ANNUAL INCENTIVE COMPENSATION. Year-end cash bonuses are designed to
motivate the Chief Executive Officer and the other executive officers to
achieve specific annual financial and other goals based on the strategic
financial and operating performance objectives of the Company overall, as
well as each core business. In conjunction with the Committee's review of
the strategic and operating plans of the Company and each core business at
the beginning of 1994, the Committee established incremental target
performance levels for each executive officer based on the revenue and
operating profit growth goals of the Company and, if the executive was
responsible for a core business, the core business. Bonus amounts were paid
to the executive based on the target performance level reached.

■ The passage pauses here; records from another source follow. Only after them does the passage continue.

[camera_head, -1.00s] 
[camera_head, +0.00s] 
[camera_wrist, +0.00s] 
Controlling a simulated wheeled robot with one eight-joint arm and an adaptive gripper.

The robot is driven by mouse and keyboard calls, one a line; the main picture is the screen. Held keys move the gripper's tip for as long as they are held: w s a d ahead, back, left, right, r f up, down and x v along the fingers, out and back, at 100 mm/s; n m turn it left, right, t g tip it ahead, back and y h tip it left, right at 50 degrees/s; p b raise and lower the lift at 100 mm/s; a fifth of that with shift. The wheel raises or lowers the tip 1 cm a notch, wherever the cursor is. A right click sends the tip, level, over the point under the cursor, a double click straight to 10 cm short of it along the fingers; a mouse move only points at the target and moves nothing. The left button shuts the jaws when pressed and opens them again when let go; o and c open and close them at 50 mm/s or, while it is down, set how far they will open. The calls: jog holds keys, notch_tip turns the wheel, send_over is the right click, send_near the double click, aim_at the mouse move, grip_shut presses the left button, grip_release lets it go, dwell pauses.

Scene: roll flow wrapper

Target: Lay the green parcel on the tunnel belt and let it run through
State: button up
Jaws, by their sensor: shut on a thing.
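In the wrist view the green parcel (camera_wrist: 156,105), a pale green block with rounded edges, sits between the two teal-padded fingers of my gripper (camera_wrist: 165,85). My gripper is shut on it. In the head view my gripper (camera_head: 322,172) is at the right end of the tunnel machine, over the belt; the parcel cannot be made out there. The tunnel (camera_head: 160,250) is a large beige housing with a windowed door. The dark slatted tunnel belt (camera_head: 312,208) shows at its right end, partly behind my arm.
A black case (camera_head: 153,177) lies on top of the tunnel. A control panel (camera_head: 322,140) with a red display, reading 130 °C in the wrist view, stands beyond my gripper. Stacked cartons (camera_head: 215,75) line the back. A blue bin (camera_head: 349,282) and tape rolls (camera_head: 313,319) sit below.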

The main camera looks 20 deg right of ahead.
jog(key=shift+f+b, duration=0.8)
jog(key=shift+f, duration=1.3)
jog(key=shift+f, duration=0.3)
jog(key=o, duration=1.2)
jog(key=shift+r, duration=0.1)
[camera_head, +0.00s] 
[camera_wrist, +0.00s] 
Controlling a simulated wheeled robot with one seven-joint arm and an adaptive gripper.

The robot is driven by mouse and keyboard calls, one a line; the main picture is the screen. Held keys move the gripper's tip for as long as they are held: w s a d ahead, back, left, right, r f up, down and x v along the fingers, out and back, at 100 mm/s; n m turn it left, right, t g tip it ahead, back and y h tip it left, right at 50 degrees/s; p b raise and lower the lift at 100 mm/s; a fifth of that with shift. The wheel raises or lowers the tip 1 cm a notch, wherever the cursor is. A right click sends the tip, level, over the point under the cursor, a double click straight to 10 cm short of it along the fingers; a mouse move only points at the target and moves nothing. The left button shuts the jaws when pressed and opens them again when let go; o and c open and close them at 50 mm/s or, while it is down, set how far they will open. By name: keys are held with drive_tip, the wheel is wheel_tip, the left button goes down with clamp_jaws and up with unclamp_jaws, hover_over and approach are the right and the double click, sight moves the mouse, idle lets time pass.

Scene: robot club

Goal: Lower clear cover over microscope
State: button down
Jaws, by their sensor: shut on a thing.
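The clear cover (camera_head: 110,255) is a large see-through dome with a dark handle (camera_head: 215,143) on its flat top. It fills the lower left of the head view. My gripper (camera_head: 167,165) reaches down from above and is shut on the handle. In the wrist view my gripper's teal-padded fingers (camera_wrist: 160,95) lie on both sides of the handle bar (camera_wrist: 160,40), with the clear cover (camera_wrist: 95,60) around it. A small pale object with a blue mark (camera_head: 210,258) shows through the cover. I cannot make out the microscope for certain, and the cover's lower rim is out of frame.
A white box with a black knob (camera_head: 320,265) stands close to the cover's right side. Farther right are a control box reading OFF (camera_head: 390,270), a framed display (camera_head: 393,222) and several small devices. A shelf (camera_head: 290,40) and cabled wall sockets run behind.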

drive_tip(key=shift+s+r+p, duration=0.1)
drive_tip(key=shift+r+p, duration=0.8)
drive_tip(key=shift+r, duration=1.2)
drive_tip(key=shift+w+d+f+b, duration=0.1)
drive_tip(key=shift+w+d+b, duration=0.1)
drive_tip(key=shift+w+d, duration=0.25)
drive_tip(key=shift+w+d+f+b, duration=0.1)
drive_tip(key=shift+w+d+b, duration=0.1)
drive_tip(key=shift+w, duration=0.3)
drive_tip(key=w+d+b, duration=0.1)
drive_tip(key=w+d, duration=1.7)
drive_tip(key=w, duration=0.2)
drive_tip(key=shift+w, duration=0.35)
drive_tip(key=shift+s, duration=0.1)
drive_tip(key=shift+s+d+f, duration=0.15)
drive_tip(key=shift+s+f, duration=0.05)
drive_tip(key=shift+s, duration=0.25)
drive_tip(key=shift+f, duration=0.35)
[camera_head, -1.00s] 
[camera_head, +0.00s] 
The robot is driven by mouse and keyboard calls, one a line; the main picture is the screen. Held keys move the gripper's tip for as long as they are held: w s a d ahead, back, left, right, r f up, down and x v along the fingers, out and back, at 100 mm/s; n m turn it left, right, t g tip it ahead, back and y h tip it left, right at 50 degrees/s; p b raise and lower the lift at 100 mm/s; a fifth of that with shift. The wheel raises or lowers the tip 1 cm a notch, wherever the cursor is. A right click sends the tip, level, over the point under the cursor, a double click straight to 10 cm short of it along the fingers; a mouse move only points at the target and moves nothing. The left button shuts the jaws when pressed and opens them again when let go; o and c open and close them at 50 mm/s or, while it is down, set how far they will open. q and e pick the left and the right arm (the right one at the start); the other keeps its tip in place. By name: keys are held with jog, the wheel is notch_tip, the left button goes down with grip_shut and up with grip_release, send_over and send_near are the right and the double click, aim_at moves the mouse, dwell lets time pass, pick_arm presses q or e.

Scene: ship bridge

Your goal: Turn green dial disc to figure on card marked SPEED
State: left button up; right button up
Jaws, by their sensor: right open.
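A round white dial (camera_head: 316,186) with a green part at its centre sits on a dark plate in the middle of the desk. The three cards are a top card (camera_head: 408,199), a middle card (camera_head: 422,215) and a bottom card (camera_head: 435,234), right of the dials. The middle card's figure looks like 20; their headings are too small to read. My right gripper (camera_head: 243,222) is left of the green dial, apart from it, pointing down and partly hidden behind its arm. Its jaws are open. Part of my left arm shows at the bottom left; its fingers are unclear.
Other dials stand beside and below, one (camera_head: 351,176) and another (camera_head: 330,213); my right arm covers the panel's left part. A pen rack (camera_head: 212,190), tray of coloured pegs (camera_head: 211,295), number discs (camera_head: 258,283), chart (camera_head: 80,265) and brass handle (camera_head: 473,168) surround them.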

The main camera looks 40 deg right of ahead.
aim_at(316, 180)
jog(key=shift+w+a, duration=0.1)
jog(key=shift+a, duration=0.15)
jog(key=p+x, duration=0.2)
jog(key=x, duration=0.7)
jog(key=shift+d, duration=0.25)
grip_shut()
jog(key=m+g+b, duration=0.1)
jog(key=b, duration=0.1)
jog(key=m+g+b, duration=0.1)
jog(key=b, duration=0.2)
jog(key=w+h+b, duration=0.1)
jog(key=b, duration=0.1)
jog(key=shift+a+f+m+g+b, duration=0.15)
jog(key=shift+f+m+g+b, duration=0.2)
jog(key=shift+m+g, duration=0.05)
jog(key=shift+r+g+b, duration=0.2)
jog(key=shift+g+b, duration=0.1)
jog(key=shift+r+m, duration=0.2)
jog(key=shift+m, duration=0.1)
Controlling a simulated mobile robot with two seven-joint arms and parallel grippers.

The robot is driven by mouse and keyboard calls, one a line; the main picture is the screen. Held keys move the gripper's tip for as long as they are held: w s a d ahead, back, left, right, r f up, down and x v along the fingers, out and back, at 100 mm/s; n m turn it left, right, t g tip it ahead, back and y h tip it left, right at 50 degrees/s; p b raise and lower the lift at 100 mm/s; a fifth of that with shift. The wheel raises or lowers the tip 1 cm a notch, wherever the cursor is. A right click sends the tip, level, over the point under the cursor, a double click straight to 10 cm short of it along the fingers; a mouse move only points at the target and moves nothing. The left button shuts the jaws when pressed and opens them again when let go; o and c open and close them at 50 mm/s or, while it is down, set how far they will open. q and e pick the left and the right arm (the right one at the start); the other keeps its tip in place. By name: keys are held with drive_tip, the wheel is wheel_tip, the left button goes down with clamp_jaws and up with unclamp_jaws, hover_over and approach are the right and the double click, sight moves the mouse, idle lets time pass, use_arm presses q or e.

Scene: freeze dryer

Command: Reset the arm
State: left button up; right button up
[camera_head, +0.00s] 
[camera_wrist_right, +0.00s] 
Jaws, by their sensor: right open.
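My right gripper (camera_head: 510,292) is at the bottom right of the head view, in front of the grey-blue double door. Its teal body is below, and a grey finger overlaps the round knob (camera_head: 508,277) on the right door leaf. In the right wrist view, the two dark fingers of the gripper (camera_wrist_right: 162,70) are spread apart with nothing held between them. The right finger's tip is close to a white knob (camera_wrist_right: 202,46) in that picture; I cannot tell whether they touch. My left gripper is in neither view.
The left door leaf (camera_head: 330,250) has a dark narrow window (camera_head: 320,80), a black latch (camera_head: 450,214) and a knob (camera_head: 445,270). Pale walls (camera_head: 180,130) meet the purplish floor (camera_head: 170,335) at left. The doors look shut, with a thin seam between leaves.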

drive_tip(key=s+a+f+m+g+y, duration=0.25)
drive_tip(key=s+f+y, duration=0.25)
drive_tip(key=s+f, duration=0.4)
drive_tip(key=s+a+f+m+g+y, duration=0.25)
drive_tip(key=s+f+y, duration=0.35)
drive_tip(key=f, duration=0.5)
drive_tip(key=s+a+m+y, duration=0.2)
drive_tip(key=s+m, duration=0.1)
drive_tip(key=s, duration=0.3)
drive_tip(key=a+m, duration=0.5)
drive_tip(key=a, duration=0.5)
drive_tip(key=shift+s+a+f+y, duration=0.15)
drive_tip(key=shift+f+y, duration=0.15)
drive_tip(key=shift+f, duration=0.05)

STOCK OPTION PLAN. The 1991 Stock Option Plan forms the basis of the
Company's long-term incentive plan for executives. The Committee believes
that a significant portion of executive compensation should be dependent on
value created for the stockholders. Stock options are generally granted
annually. In 1994, certain options were granted at fair market value on the
date of grant and become exercisable five years from such date if the
option holder is still employed. Other options were granted below fair
market value but only become exercisable three years after their date of
grant and then only to a limited degree unless the Company has reached
specific financial performance levels established at the time of grant. In
selecting recipients for option grants and in determining the size of such
grants, the Committee considered various factors such as the overall
performance of the Company and the recipient.
Executives also receive benefits typically offered to executives by
companies engaged in businesses similar to the Company's core businesses and
various benefits generally available to employees of the Company (such as health
insurance).
It is the Company's policy to qualify compensation paid to executive
officers for deductibility under applicable provisions of the Internal Revenue
Code, including Section 162(m). However, the Company may determine from time to
time to pay compensation to its executive officers that may not be deductible.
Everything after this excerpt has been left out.